[Set task]:
Extract each line containing the string "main".
======== Data for processing ========
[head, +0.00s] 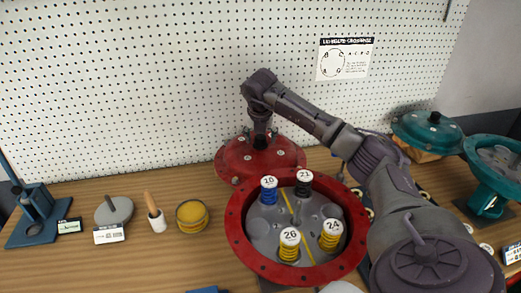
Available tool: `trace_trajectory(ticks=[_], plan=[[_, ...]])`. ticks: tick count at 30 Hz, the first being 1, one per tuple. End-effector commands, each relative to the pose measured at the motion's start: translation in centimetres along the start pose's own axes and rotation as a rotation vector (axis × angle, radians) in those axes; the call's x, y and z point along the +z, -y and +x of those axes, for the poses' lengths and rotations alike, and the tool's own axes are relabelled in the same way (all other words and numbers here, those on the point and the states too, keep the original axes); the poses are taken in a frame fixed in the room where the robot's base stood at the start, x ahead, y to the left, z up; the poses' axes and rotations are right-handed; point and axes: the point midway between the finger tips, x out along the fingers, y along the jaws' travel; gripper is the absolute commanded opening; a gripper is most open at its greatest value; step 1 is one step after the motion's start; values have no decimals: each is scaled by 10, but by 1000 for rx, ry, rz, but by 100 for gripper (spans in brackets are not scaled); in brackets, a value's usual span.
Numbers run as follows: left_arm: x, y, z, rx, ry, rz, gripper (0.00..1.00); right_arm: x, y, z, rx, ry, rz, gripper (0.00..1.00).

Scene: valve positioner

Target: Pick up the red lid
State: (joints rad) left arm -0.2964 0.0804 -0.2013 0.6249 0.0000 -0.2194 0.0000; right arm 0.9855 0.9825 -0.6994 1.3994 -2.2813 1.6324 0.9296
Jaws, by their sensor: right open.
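The red lid (235,166) is a domed round disc with bolts around its rim, at the back of the wooden table, just behind the red valve body. My right gripper (260,138) points down at the top middle of the lid, with its fingers around or just above the centre. It is open. The gripper hides the lid's centre, so I cannot tell whether the fingers touch it. My left gripper is not in view.
The open red valve body (243,248) holds several numbered springs in blue, black and yellow. A teal lid (428,131) and teal valve body (486,180) stand right. A yellow-topped jar (192,216) and brush stand left. A white pegboard (150,80) rises behind.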

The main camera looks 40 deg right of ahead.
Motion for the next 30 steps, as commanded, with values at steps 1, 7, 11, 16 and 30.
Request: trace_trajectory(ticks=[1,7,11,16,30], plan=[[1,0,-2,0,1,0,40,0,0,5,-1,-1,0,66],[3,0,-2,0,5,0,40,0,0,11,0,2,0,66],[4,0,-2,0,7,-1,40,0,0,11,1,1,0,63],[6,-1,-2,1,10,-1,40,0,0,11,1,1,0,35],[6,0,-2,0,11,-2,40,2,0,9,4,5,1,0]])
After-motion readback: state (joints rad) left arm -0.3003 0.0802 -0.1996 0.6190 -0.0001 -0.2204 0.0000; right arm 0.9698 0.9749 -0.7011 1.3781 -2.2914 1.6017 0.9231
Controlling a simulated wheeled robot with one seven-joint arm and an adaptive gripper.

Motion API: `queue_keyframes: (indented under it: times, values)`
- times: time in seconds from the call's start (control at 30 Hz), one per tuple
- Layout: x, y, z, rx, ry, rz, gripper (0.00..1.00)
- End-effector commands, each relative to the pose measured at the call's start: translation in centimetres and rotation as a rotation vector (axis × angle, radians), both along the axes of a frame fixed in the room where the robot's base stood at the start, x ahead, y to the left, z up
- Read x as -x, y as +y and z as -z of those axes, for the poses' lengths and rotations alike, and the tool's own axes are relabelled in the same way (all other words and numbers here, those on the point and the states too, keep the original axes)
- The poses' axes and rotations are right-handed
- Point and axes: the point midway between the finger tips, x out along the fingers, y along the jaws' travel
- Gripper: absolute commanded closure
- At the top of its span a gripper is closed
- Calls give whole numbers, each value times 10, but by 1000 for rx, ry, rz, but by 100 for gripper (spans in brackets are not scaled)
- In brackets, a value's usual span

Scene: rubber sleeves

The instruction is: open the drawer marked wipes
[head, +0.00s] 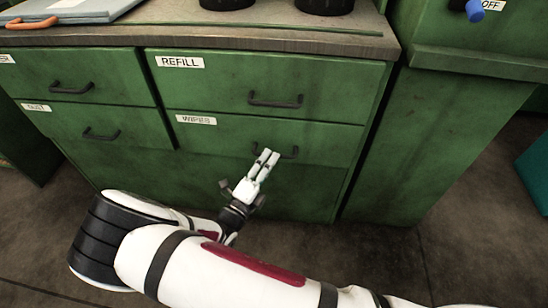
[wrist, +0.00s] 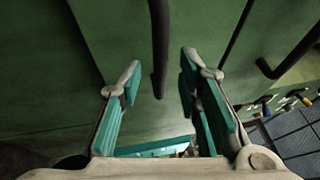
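The drawer marked WIPES (head: 225,130) is the lower right green drawer in the head view and looks shut, flush with the cabinet. Its dark bar handle (head: 291,152) is partly hidden by my gripper (head: 268,157), whose fingers point at it. In the wrist view the handle (wrist: 159,50) runs down from the top edge, lined up with the gap between the two fingertips (wrist: 161,66). My gripper is open and holds nothing. I cannot tell whether the fingertips reach past the bar.
The REFILL drawer (head: 220,85) is directly above, with its own handle (head: 275,100). Two more drawers are at the left. The worktop (head: 300,38) overhangs above. A separate green cabinet (head: 430,130) stands at the right. The floor in front looks clear.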

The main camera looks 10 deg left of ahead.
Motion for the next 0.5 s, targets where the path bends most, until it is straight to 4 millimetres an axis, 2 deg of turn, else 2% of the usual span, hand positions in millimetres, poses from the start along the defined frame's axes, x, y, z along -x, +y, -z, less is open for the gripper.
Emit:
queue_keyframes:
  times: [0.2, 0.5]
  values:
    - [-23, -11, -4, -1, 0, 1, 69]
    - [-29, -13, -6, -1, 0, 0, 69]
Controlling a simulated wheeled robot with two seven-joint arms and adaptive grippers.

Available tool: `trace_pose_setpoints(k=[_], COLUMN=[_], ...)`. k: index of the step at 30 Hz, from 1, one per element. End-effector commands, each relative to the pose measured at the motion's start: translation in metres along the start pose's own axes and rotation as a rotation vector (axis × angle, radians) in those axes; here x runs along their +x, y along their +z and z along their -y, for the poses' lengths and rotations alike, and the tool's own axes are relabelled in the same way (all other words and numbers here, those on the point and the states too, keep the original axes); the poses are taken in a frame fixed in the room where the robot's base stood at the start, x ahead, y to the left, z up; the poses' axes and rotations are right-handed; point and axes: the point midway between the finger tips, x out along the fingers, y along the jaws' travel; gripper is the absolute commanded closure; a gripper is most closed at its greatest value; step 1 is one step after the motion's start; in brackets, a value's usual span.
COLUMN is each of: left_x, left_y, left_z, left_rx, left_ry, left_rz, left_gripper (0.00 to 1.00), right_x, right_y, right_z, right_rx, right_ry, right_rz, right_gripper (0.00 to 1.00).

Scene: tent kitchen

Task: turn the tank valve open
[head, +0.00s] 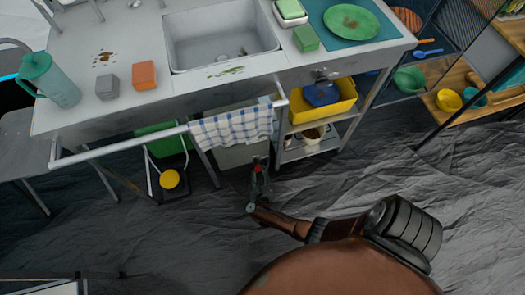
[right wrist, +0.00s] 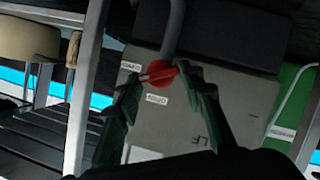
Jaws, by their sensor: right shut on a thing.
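A grey tank (right wrist: 165,120) fills the middle of the right wrist view, with small labels on its face. In the head view the tank (head: 238,157) stands under the sink counter, partly behind a hanging towel. A red valve handle (right wrist: 159,74) sits on the tank below a grey pipe (right wrist: 173,28). My right gripper (right wrist: 158,73) has a finger on each side of the red handle and is shut on it. In the head view my right gripper (head: 260,170) is low in front of the tank, and the valve is hardly visible there. My left gripper is not in view.
A blue checked towel (head: 232,128) hangs from the counter rail (head: 120,148) above my right gripper. A yellow bin (head: 325,104) stands on the shelf to the right. A green item (head: 166,141) and a yellow round thing (head: 170,179) are to the left. The floor in front is open.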

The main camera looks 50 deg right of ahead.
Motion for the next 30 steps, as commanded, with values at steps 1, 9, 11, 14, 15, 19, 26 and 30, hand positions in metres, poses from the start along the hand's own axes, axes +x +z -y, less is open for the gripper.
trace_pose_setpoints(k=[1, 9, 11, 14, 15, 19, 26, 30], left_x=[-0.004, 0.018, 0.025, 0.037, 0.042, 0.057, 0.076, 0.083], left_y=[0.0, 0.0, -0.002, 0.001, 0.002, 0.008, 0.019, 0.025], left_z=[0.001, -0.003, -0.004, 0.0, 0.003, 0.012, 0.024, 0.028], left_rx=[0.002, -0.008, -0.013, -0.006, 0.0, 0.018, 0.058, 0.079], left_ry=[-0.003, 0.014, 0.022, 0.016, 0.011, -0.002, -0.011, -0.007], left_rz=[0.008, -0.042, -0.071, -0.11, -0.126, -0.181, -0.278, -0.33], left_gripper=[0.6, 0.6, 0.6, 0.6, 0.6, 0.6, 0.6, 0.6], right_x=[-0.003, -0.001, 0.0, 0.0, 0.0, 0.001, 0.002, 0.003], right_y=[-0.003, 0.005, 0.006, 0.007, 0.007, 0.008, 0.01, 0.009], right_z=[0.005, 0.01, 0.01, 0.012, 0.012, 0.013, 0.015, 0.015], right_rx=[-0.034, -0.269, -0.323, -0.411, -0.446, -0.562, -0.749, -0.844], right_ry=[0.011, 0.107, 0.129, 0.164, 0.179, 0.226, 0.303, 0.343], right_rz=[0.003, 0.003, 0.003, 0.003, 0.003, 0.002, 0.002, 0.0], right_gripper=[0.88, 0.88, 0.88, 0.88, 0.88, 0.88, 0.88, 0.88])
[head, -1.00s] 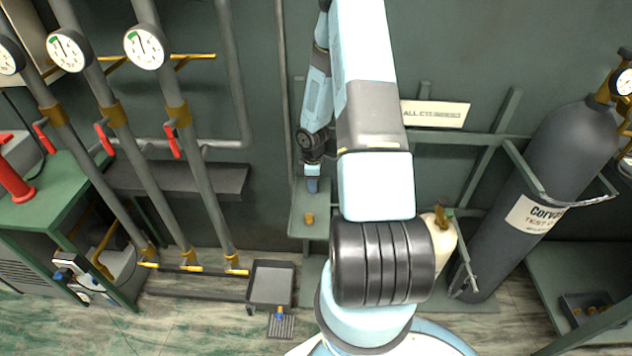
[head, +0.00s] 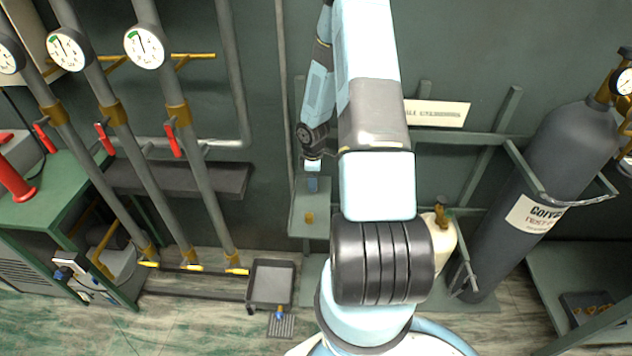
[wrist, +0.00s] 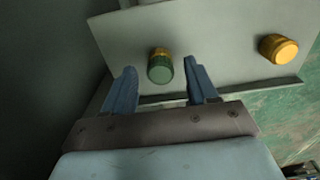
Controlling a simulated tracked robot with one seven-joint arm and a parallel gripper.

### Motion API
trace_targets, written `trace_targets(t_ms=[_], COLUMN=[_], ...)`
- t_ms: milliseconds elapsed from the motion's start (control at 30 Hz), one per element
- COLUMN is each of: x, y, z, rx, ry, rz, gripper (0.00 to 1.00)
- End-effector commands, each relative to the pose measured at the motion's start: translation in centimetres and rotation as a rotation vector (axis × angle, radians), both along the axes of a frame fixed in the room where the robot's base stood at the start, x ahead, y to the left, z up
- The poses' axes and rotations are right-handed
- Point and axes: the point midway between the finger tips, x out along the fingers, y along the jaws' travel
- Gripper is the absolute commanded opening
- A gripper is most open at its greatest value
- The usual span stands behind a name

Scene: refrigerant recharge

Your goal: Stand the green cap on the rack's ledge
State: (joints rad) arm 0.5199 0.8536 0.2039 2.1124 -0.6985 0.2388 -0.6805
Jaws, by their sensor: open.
========
[Final answer]:
The main camera looks 40 deg right of ahead.
The main camera looks 10 deg left of ahead.
The main camera looks 50 deg right of ahead.

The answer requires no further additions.